= TASK OBJECTIVE =
Give every line of the data again, unchanged, but with no pictures.

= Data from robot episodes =
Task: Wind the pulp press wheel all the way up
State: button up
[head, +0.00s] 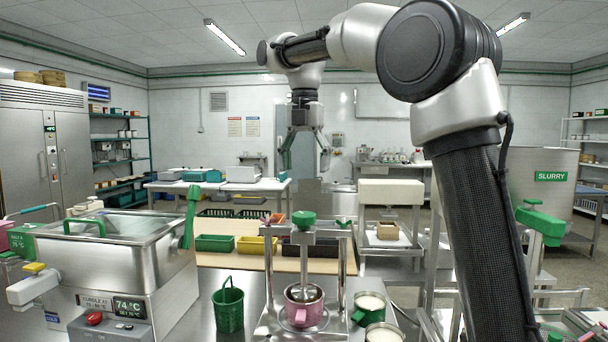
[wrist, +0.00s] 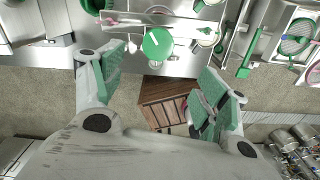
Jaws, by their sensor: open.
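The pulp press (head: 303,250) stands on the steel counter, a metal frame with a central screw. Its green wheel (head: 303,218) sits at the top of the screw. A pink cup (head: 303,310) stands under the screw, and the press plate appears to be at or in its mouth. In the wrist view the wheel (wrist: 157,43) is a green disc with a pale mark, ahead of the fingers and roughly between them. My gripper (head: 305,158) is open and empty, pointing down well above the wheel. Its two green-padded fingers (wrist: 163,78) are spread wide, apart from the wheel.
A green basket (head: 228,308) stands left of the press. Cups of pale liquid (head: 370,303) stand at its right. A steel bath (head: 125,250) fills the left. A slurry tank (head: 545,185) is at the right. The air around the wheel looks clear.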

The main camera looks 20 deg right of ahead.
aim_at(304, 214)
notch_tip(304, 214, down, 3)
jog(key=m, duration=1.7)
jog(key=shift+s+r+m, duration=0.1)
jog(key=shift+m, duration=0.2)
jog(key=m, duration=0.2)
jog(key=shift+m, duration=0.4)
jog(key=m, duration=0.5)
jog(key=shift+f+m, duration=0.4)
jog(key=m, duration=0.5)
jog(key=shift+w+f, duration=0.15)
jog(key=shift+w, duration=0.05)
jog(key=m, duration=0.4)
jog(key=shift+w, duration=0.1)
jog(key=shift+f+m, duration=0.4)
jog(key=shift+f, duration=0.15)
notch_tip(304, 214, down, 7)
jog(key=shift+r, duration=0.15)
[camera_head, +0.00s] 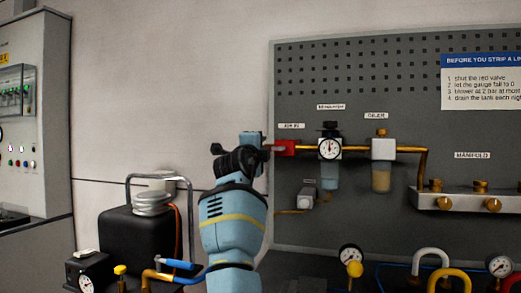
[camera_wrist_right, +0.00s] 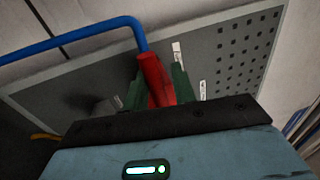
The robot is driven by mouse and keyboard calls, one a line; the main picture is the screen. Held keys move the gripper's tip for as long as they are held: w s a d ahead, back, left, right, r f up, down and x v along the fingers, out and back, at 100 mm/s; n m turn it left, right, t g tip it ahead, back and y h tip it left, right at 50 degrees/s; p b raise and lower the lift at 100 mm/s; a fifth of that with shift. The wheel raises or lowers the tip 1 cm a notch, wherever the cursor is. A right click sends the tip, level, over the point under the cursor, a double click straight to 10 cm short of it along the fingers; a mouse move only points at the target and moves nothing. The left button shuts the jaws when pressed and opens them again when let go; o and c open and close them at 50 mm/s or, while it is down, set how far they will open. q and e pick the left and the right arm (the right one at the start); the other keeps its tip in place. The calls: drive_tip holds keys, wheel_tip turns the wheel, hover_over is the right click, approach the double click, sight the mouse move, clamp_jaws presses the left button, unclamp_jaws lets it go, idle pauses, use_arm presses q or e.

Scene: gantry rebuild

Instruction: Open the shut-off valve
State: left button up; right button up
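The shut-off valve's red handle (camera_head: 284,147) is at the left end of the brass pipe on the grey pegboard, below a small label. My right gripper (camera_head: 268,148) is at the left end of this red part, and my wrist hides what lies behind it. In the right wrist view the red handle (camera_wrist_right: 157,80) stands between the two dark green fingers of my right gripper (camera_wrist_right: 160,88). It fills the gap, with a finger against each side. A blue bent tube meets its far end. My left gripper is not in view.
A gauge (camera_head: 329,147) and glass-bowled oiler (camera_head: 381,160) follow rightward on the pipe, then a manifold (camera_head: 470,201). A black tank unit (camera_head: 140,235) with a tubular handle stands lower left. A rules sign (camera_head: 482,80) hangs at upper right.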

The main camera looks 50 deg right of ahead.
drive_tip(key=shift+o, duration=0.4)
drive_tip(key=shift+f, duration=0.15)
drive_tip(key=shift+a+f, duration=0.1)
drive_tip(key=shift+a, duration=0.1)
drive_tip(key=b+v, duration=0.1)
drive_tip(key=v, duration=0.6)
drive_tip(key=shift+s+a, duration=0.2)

= EXERCISE RESULT =
Task: Wind the pulp press wheel all the way up
State: button up
[head, +0.00s] 
[wrist, +0.00s] 
Jaws, by their sensor: open.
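The pulp press (head: 303,250) stands on the steel counter, a metal frame with a central screw. Its green wheel (head: 303,218) sits at the top of the screw. A pink cup (head: 303,310) stands under the screw, and the press plate appears to be at or in its mouth. In the wrist view the wheel (wrist: 157,43) is a green disc with a pale mark, ahead of the fingers and roughly between them. My gripper (head: 305,158) is open and empty, pointing down well above the wheel. Its two green-padded fingers (wrist: 163,78) are spread wide, apart from the wheel.
A green basket (head: 228,308) stands left of the press. Cups of pale liquid (head: 370,303) stand at its right. A steel bath (head: 125,250) fills the left. A slurry tank (head: 545,185) is at the right. The air around the wheel looks clear.

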The main camera looks 20 deg right of ahead.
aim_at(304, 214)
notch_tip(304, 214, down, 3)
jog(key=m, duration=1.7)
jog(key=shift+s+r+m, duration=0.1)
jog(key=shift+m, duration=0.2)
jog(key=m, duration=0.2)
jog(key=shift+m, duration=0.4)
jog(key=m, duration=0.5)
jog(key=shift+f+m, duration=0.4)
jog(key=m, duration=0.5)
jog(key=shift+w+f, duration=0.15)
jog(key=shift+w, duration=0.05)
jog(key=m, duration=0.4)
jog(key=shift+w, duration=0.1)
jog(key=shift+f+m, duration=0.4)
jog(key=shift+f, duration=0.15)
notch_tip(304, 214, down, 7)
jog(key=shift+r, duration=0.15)
[camera_head, +0.00s] 
[camera_wrist_right, +0.00s] 
The robot is driven by mouse and keyboard calls, one a line; the main picture is the screen. Held keys move the gripper's tip for as long as they are held: w s a d ahead, back, left, right, r f up, down and x v along the fingers, out and back, at 100 mm/s; n m turn it left, right, t g tip it ahead, back and y h tip it left, right at 50 degrees/s; p b raise and lower the lift at 100 mm/s; a fifth of that with shift. The wheel raises or lowers the tip 1 cm a notch, wherever the cursor is. A right click sends the tip, level, over the point under the cursor, a double click straight to 10 cm short of it along the fingers; a mouse move only points at the target and moves nothing. The left button shuts the jaws when pressed and opens them again when let go; o and c open and close them at 50 mm/s or, while it is down, set how far they will open. q and e pick the left and the right arm (the right one at the start); the other keeps its tip in place. The calls: drive_tip holds keys, wheel_tip turns the wheel, hover_over is the right click, approach the double click, sight the mouse move, clamp_jaws presses the left button, unclamp_jaws lets it go, idle pauses, use_arm presses q or e.

Scene: gantry rebuild

Instruction: Open the shut-off valve
State: left button up; right button up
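The shut-off valve's red handle (camera_head: 284,147) is at the left end of the brass pipe on the grey pegboard, below a small label. My right gripper (camera_head: 268,148) is at the left end of this red part, and my wrist hides what lies behind it. In the right wrist view the red handle (camera_wrist_right: 157,80) stands between the two dark green fingers of my right gripper (camera_wrist_right: 160,88). It fills the gap, with a finger against each side. A blue bent tube meets its far end. My left gripper is not in view.
A gauge (camera_head: 329,147) and glass-bowled oiler (camera_head: 381,160) follow rightward on the pipe, then a manifold (camera_head: 470,201). A black tank unit (camera_head: 140,235) with a tubular handle stands lower left. A rules sign (camera_head: 482,80) hangs at upper right.

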The main camera looks 50 deg right of ahead.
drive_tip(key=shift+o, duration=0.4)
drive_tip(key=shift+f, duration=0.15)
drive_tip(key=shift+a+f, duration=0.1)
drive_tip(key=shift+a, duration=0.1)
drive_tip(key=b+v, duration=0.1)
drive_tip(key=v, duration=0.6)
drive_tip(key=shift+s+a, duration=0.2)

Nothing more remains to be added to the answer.